§ **RECORDS SHOWN**:
****************************************
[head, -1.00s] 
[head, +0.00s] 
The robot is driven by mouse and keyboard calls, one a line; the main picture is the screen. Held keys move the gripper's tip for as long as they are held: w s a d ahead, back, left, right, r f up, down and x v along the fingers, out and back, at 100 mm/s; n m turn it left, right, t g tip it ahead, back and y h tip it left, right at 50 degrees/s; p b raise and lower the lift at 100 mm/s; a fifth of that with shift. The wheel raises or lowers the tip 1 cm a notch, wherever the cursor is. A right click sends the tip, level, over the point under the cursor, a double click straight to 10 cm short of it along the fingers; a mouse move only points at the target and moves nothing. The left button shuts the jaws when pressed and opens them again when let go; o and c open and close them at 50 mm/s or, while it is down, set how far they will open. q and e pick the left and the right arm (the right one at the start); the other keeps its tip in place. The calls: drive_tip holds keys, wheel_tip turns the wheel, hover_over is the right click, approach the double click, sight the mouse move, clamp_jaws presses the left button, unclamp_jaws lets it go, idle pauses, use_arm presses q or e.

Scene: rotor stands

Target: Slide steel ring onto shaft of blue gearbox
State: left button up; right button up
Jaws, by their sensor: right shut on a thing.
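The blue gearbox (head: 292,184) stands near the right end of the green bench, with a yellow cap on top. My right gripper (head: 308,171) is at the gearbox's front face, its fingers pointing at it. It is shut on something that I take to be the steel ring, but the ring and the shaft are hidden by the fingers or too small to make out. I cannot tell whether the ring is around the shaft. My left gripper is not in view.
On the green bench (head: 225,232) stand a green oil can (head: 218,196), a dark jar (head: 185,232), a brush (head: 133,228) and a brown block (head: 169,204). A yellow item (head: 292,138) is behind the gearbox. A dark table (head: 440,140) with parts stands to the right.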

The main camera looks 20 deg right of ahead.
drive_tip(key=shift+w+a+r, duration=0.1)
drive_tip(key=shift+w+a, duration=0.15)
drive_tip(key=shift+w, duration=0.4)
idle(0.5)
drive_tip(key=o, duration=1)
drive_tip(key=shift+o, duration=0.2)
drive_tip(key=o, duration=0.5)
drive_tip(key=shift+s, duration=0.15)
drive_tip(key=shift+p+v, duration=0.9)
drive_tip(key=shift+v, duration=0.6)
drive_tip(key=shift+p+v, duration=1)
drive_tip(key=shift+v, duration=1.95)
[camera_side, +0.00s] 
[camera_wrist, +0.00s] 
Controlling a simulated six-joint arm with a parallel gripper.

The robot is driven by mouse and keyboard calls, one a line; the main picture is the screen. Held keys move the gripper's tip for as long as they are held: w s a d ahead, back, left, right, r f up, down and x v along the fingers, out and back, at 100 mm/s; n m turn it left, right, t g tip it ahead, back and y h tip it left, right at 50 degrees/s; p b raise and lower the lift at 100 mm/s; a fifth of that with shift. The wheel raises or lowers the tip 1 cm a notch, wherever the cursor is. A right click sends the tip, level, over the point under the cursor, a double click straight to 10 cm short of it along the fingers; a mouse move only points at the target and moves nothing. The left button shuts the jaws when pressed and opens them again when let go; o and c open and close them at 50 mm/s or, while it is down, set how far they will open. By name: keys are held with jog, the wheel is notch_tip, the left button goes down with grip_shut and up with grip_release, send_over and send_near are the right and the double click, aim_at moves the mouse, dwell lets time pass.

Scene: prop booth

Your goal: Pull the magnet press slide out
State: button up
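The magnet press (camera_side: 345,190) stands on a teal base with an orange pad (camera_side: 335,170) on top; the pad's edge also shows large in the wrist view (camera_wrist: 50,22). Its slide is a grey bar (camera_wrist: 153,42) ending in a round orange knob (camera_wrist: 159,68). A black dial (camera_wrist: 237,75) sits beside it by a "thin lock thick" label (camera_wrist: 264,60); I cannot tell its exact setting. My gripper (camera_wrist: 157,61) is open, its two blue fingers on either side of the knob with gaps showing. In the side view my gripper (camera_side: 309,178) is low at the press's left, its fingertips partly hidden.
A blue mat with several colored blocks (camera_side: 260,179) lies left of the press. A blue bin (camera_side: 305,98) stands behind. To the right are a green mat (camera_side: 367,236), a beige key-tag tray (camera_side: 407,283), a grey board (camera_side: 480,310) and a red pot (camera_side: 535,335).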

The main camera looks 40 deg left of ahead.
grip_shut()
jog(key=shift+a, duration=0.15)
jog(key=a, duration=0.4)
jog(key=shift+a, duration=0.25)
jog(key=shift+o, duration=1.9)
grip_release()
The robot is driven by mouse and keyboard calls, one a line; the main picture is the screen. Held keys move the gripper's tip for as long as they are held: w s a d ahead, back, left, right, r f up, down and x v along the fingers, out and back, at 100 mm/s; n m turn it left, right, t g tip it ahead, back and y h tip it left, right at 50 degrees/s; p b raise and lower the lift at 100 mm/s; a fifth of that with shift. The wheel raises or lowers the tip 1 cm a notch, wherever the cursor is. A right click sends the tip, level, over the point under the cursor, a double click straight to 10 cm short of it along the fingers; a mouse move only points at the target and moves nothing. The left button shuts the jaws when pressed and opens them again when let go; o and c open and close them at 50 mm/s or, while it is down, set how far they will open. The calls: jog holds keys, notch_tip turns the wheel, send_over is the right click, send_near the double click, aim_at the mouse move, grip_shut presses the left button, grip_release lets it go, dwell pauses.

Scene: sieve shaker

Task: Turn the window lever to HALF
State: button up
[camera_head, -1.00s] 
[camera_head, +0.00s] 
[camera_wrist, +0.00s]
****************************************
§ **REQUIRED TASK**:
Copy out all of the records above with nothing altered.

§ **TASK RESPONSE**:
[head, -1.00s] 
[head, +0.00s] 
The robot is driven by mouse and keyboard calls, one a line; the main picture is the screen. Held keys move the gripper's tip for as long as they are held: w s a d ahead, back, left, right, r f up, down and x v along the fingers, out and back, at 100 mm/s; n m turn it left, right, t g tip it ahead, back and y h tip it left, right at 50 degrees/s; p b raise and lower the lift at 100 mm/s; a fifth of that with shift. The wheel raises or lowers the tip 1 cm a notch, wherever the cursor is. A right click sends the tip, level, over the point under the cursor, a double click straight to 10 cm short of it along the fingers; a mouse move only points at the target and moves nothing. The left button shuts the jaws when pressed and opens them again when let go; o and c open and close them at 50 mm/s or, while it is down, set how far they will open. q and e pick the left and the right arm (the right one at the start); the other keeps its tip in place. The calls: drive_tip holds keys, wheel_tip turns the wheel, hover_over is the right click, approach the double click, sight the mouse move, clamp_jaws presses the left button, unclamp_jaws lets it go, idle pauses, use_arm presses q or e.

Scene: rotor stands

Target: Slide steel ring onto shaft of blue gearbox
State: left button up; right button up
Jaws, by their sensor: right shut on a thing.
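The blue gearbox (head: 292,184) stands near the right end of the green bench, with a yellow cap on top. My right gripper (head: 308,171) is at the gearbox's front face, its fingers pointing at it. It is shut on something that I take to be the steel ring, but the ring and the shaft are hidden by the fingers or too small to make out. I cannot tell whether the ring is around the shaft. My left gripper is not in view.
On the green bench (head: 225,232) stand a green oil can (head: 218,196), a dark jar (head: 185,232), a brush (head: 133,228) and a brown block (head: 169,204). A yellow item (head: 292,138) is behind the gearbox. A dark table (head: 440,140) with parts stands to the right.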

The main camera looks 20 deg right of ahead.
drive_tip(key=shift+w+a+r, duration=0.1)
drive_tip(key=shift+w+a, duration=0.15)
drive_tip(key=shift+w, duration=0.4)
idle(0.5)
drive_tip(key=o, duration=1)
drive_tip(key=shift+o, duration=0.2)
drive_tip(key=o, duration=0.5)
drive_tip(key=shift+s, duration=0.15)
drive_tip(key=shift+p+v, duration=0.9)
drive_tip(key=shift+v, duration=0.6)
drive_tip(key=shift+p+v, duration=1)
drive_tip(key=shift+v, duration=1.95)
[camera_side, +0.00s] 
[camera_wrist, +0.00s] 
Controlling a simulated six-joint arm with a parallel gripper.

The robot is driven by mouse and keyboard calls, one a line; the main picture is the screen. Held keys move the gripper's tip for as long as they are held: w s a d ahead, back, left, right, r f up, down and x v along the fingers, out and back, at 100 mm/s; n m turn it left, right, t g tip it ahead, back and y h tip it left, right at 50 degrees/s; p b raise and lower the lift at 100 mm/s; a fifth of that with shift. The wheel raises or lowers the tip 1 cm a notch, wherever the cursor is. A right click sends the tip, level, over the point under the cursor, a double click straight to 10 cm short of it along the fingers; a mouse move only points at the target and moves nothing. The left button shuts the jaws when pressed and opens them again when let go; o and c open and close them at 50 mm/s or, while it is down, set how far they will open. By name: keys are held with jog, the wheel is notch_tip, the left button goes down with grip_shut and up with grip_release, send_over and send_near are the right and the double click, aim_at moves the mouse, dwell lets time pass.

Scene: prop booth

Your goal: Pull the magnet press slide out
State: button up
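The magnet press (camera_side: 345,190) stands on a teal base with an orange pad (camera_side: 335,170) on top; the pad's edge also shows large in the wrist view (camera_wrist: 50,22). Its slide is a grey bar (camera_wrist: 153,42) ending in a round orange knob (camera_wrist: 159,68). A black dial (camera_wrist: 237,75) sits beside it by a "thin lock thick" label (camera_wrist: 264,60); I cannot tell its exact setting. My gripper (camera_wrist: 157,61) is open, its two blue fingers on either side of the knob with gaps showing. In the side view my gripper (camera_side: 309,178) is low at the press's left, its fingertips partly hidden.
A blue mat with several colored blocks (camera_side: 260,179) lies left of the press. A blue bin (camera_side: 305,98) stands behind. To the right are a green mat (camera_side: 367,236), a beige key-tag tray (camera_side: 407,283), a grey board (camera_side: 480,310) and a red pot (camera_side: 535,335).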

The main camera looks 40 deg left of ahead.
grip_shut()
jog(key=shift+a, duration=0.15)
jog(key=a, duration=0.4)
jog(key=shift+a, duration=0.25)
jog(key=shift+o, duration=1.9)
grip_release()
The robot is driven by mouse and keyboard calls, one a line; the main picture is the screen. Held keys move the gripper's tip for as long as they are held: w s a d ahead, back, left, right, r f up, down and x v along the fingers, out and back, at 100 mm/s; n m turn it left, right, t g tip it ahead, back and y h tip it left, right at 50 degrees/s; p b raise and lower the lift at 100 mm/s; a fifth of that with shift. The wheel raises or lowers the tip 1 cm a notch, wherever the cursor is. A right click sends the tip, level, over the point under the cursor, a double click straight to 10 cm short of it along the fingers; a mouse move only points at the target and moves nothing. The left button shuts the jaws when pressed and opens them again when let go; o and c open and close them at 50 mm/s or, while it is down, set how far they will open. The calls: jog holds keys, notch_tip turns the wheel, send_over is the right click, send_near the double click, aim_at the mouse move, grip_shut presses the left button, grip_release lets it go, dwell pauses.

Scene: sieve shaker

Task: Turn the window lever to HALF
State: button up
[camera_head, -1.00s] 
[camera_head, +0.00s] 
[camera_wrist, +0.00s]

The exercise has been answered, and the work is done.